Special Status of Delhi

6th December 2017

Mr. Gopal Subramanium, appearing for the NCT, continued his rejoinder before the 5-Judge Constitutional Bench hearing the case pertaining to the Special Status of Delhi.

 

In the hearing on 5.12.2017, Mr. Subramanium argued for establishing Delhi as a special Union Territory with the Council of Ministers having substantive legislative-executive powers. Today, on the last day of the hearing, Mr. Subramanium and Rajeev Dhavan continued to emphasize the special status of Delhi in the constitutional scheme of things and how it could not be clubbed with other Union Territories.

 

Mr. Gopal Subramanium continued his rejoinder from yesterday. He began by responding to Mr. Maninder Singh’s contention that a constitutional amendment through Article 239AA crystallised NCT’s position as a Union Territory. He responded that the constitutional amendment was a necessary requirement for creating a legislative assembly.

 

Justice Sikri observed that according to the Balakrishnan Committee Report, the reason for the constitutional amendment was to make it difficult to change the existing scheme under which Delhi functioned.
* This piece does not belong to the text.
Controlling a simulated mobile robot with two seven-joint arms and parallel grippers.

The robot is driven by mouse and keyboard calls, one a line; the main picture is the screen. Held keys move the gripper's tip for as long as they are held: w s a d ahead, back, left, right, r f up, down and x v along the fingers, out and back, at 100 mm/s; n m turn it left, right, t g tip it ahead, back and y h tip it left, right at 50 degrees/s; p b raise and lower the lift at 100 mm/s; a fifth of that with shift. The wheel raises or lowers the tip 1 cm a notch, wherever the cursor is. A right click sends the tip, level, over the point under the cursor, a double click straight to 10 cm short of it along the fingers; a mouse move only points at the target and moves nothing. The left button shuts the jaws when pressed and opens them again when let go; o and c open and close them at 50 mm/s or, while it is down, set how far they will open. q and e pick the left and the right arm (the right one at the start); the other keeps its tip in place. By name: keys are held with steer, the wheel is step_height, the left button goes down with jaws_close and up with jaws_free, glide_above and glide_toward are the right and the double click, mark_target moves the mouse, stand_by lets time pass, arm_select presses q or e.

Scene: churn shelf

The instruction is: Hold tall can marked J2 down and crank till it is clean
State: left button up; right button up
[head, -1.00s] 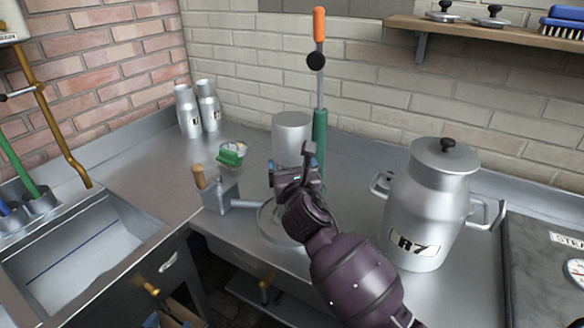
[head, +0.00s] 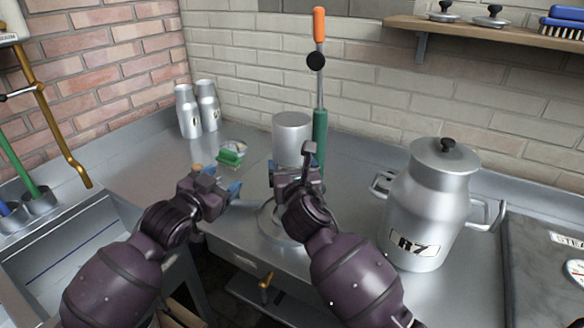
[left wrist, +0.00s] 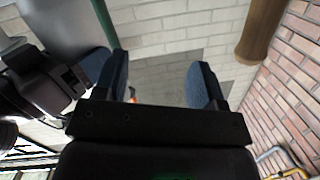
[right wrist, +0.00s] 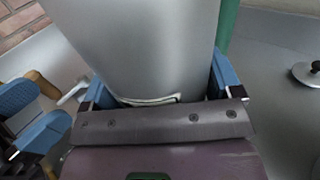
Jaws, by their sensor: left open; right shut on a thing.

Mr. Subramanium responded that the Report was only an external source that could be relied on sparingly. Executive authority for the NCT of Delhi was vested in the Council of Ministers, he added.

 

The scope of the proviso to Article 239AA(4) was circumscribed by three principles: constitutional implication, trust and silence. He pointed towards the transaction of business rules that made Council of Ministers responsible for executive acts of the Department, to argue that real executive powers did rest with the Council of Ministers.  He reiterated that the copy of files had to be sent to the LG for intimation and not for concurrence. He ended by submitting that the Balakrishnan Committee Report which underlined that the Centre had more powers had to be read with the caveat that such powers could be exercised only in cases of need.

 

Then Mr. Rajeev Dhavan, representing the NCT of Delhi, advanced the argument that co-operative federalism was a basic structure of the Constitution which had to be respected in this case.  He added that the ratio in the Ram Jawaya Kapoor  might not apply to every Union Territory but it did apply to a Union Territory that had an elected legislature. Hence the Council of Ministers would have a co-equal executive power since NCT had an elected legislature. With this, the arguments concluded and the matter was reserved for judgment.